=== WHAT TO DO ===
Repeat word for word the lines from the one holding "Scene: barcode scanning" through the end, both ends included, and leave out every picture.

--- START ---

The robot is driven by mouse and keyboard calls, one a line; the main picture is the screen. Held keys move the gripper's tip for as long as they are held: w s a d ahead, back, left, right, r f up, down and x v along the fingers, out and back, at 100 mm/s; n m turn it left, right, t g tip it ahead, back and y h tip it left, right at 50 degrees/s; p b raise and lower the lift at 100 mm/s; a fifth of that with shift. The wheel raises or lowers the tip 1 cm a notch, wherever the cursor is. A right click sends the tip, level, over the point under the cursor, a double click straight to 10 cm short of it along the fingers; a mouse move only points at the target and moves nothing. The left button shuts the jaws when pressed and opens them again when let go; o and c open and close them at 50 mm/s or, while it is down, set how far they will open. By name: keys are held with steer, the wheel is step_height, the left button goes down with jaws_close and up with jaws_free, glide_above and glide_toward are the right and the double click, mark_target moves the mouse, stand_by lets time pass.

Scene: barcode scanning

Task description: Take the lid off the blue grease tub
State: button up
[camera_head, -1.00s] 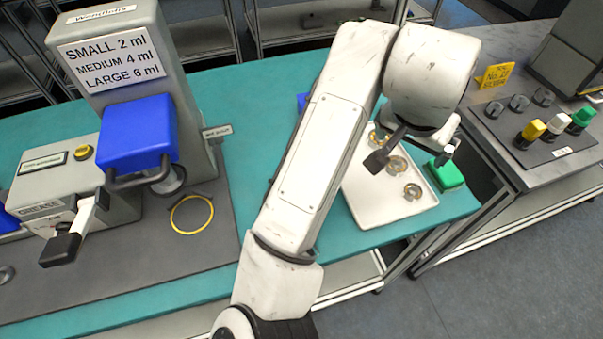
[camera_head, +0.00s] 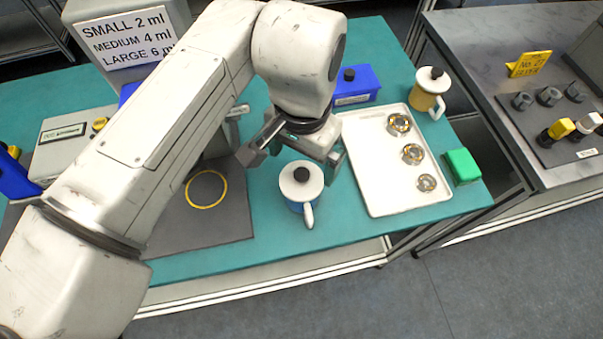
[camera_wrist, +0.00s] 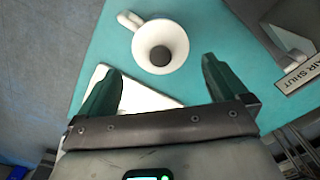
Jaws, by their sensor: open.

--- END ---

=== SOLUTION ===
Scene: barcode scanning

Task description: Take the lid off the blue grease tub
State: button up
[camera_head, -1.00s] 
[camera_head, +0.00s] 
[camera_wrist, +0.00s] 
Jaws, by their sensor: open.

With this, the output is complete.